◆ **To be done**
Copy out the lines of the records below, and only those lines, from the one with "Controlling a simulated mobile" through the one with "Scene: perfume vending", exactly as they appear.

◆ **Materials provided**
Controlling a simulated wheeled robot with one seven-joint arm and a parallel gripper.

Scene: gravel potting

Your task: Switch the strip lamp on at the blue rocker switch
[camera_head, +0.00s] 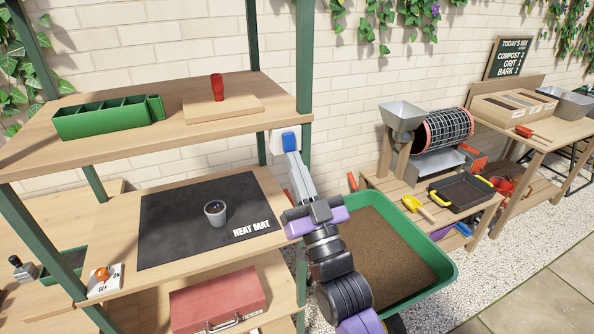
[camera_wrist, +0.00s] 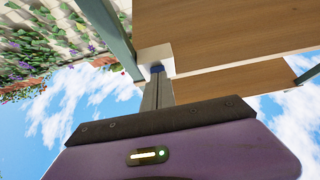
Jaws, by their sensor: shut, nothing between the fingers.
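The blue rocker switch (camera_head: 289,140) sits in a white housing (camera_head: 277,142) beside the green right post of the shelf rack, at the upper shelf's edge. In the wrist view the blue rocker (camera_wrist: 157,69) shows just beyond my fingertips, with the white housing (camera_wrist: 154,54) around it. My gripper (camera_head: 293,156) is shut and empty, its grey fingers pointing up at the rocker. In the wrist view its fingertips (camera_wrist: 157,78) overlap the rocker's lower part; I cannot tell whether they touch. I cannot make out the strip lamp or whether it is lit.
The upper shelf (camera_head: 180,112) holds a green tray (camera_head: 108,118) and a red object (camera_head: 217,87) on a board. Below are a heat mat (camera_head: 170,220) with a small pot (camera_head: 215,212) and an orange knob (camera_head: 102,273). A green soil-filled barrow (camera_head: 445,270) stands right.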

...

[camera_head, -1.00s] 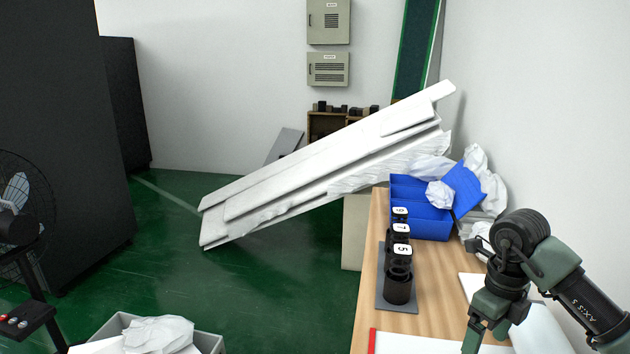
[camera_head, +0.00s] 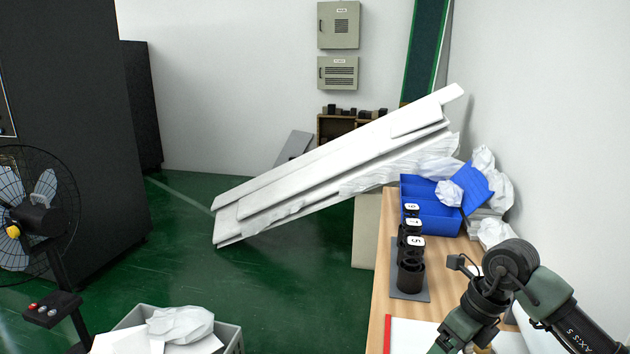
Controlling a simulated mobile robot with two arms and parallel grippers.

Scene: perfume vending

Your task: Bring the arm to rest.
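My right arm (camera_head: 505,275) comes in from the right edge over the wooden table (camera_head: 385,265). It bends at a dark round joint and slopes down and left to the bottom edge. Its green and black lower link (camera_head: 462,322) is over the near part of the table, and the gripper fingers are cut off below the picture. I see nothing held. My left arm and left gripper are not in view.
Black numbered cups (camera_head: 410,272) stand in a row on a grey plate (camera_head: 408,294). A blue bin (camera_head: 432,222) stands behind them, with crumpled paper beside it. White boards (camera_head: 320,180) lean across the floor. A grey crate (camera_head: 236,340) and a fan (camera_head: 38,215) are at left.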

---

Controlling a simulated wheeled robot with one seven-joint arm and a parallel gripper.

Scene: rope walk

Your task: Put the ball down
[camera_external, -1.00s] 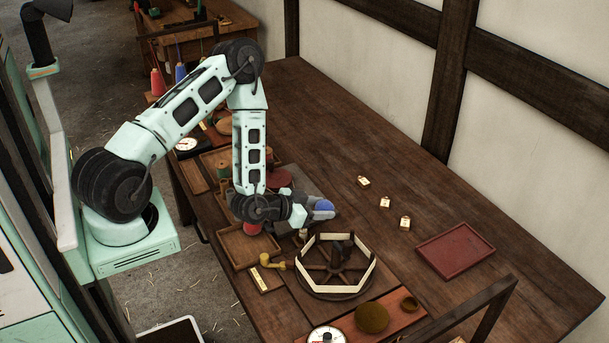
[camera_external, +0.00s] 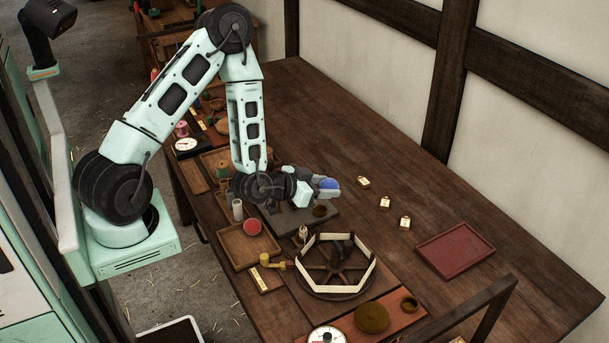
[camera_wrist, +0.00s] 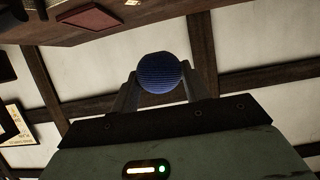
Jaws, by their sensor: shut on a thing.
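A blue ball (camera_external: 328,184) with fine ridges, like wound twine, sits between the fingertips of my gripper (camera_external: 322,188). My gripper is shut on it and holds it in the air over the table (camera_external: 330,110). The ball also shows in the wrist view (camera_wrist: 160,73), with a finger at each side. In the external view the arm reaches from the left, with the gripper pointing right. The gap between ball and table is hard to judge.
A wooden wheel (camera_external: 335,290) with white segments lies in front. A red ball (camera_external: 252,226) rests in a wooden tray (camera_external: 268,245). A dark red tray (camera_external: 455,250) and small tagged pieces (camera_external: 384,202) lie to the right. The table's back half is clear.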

◆ **Response below**
Controlling a simulated mobile robot with two arms and parallel grippers.

Scene: perfume vending

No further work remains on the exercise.